Additional Points of Interest:
- There are many factors related to crawl performance. Everything from how powerful your Index, Target, and SQL Servers are to the I/O performance of the SQL Server databases. The SSP Search database is particularly vulnerable as it can become very large quickly.
- Not all environments are the same. Your mileage may vary. For example, KnowledgeLake solutions often revolve in high volumes of TIFF files. There is no TIFF iFilter available for MOSS out of the box so the “NULL” iFilter is used. This means that the document metadata is gathered and inserted into the property store in the SSP Search database but the actual binary file doesn’t have to be parsed. So our indexing speed is often much faster.
- With such a high load created on the Index Server and SQL Server during crawl processing, it’s recommended that any Full Crawls be scheduled during off peak times (evenings and weekends, etc). This is because the Full Crawl will obey the same threading rules used by the incremental crawl. This could yield a very high level of stress on the SQL Server over an extended period of time.

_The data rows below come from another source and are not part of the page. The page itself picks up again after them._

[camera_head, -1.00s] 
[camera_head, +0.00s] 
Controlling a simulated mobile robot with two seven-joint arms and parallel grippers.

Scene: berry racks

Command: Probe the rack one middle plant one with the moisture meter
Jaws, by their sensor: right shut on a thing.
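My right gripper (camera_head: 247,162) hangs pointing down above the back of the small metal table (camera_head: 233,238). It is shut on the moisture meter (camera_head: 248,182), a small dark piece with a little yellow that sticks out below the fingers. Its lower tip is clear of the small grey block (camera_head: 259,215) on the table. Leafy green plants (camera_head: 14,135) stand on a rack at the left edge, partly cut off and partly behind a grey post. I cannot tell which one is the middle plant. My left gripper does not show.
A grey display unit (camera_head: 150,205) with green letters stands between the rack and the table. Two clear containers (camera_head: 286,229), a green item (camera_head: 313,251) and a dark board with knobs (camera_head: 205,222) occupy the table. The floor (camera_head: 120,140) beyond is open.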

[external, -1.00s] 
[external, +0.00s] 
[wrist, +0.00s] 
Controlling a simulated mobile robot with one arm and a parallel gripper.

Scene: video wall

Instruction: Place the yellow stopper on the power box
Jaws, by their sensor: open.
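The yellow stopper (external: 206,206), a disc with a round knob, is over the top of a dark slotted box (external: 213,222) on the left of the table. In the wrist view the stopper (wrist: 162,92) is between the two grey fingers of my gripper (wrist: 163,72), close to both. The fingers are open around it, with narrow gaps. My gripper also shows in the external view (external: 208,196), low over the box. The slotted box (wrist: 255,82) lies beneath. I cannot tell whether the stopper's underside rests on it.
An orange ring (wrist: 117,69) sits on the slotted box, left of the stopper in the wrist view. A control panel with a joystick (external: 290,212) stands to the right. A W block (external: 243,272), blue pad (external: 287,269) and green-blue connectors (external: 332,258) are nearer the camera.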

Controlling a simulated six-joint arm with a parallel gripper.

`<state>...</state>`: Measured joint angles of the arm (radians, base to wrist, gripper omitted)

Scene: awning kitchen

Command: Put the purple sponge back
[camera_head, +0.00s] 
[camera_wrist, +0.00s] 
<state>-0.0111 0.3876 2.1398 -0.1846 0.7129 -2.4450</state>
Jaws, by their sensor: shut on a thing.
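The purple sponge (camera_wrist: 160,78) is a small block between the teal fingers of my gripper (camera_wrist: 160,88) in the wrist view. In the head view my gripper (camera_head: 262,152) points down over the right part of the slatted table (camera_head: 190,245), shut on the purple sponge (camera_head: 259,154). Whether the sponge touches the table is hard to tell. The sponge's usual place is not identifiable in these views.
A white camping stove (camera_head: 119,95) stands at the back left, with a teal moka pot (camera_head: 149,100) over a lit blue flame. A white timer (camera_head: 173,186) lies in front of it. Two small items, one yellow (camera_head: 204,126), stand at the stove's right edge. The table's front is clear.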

OK. That’s about all I have to say about that. Once again, the cool thing about SharePoint is that it is so configurable! If the changes I specified here don’t work for you, please don’t flame me
! Just back off of the threading or put the settings back where they started and you’ll be just fine.


1 comment
Steve Garner says:
June 1, 2009 at 11:27 pm (UTC -6)
In the "Add Crawler Impact Rule" dialog, the instructions say not to include the protocol, however the example does, using "http://*". Assuming this works, then it’s too bad this wasn’t documented correctly. We have a rule for each of 50+ sites and according to the article this would mean that if we set each at 2 simultaneous requests, the cumulative effect is 100+ simultaneous requests, since rules take precedence.